Reproduce the data below verbatim from the line containing "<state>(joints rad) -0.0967" through its final line, and produce nothing more.

|---|

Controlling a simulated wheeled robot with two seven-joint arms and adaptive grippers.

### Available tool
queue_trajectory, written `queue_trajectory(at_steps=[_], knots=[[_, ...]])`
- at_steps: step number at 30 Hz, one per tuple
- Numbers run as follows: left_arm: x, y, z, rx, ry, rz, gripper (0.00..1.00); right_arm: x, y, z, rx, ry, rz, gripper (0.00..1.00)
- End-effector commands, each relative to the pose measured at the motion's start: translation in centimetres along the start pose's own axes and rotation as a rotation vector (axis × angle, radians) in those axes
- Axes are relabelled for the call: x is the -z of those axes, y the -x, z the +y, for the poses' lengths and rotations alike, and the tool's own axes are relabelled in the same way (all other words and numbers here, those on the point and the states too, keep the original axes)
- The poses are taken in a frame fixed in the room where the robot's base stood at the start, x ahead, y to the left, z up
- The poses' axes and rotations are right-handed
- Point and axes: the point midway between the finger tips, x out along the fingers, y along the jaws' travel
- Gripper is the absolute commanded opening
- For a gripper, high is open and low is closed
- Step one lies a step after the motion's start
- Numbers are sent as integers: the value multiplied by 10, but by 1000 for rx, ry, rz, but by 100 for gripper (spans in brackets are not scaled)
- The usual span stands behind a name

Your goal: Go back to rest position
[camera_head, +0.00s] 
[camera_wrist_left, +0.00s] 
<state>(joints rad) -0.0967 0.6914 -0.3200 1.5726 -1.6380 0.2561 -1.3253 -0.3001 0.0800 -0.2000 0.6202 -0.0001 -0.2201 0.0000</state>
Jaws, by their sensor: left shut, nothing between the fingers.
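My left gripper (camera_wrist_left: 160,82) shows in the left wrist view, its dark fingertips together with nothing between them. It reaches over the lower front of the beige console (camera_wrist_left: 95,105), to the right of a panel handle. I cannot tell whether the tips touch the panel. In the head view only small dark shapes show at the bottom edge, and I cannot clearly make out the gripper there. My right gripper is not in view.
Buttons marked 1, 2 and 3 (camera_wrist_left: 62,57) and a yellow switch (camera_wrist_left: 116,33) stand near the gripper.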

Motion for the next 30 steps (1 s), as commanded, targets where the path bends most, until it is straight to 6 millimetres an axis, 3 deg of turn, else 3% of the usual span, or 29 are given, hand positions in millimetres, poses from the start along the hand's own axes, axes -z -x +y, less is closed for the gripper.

|---|

**Solution:**
<state>(joints rad) -0.0967 0.6914 -0.3200 1.5726 -1.6380 0.2561 -1.3253 -0.3001 0.0800 -0.2000 0.6202 -0.0001 -0.2201 0.0000</state>
Jaws, by their sensor: left shut, nothing between the fingers.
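My left gripper (camera_wrist_left: 160,82) shows in the left wrist view, its dark fingertips together with nothing between them. It reaches over the lower front of the beige console (camera_wrist_left: 95,105), to the right of a panel handle. I cannot tell whether the tips touch the panel. In the head view only small dark shapes show at the bottom edge, and I cannot clearly make out the gripper there. My right gripper is not in view.
Buttons marked 1, 2 and 3 (camera_wrist_left: 62,57) and a yellow switch (camera_wrist_left: 116,33) stand near the gripper.

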Motion for the next 30 steps (1 s), as commanded, targets where the path bends most, until it is straight to 6 millimetres an axis, 3 deg of turn, else 3% of the usual span, or 29 are given, hand positions in millimetres, poses from the start along the hand's own axes, axes -z -x +y, less is closed for the gripper.

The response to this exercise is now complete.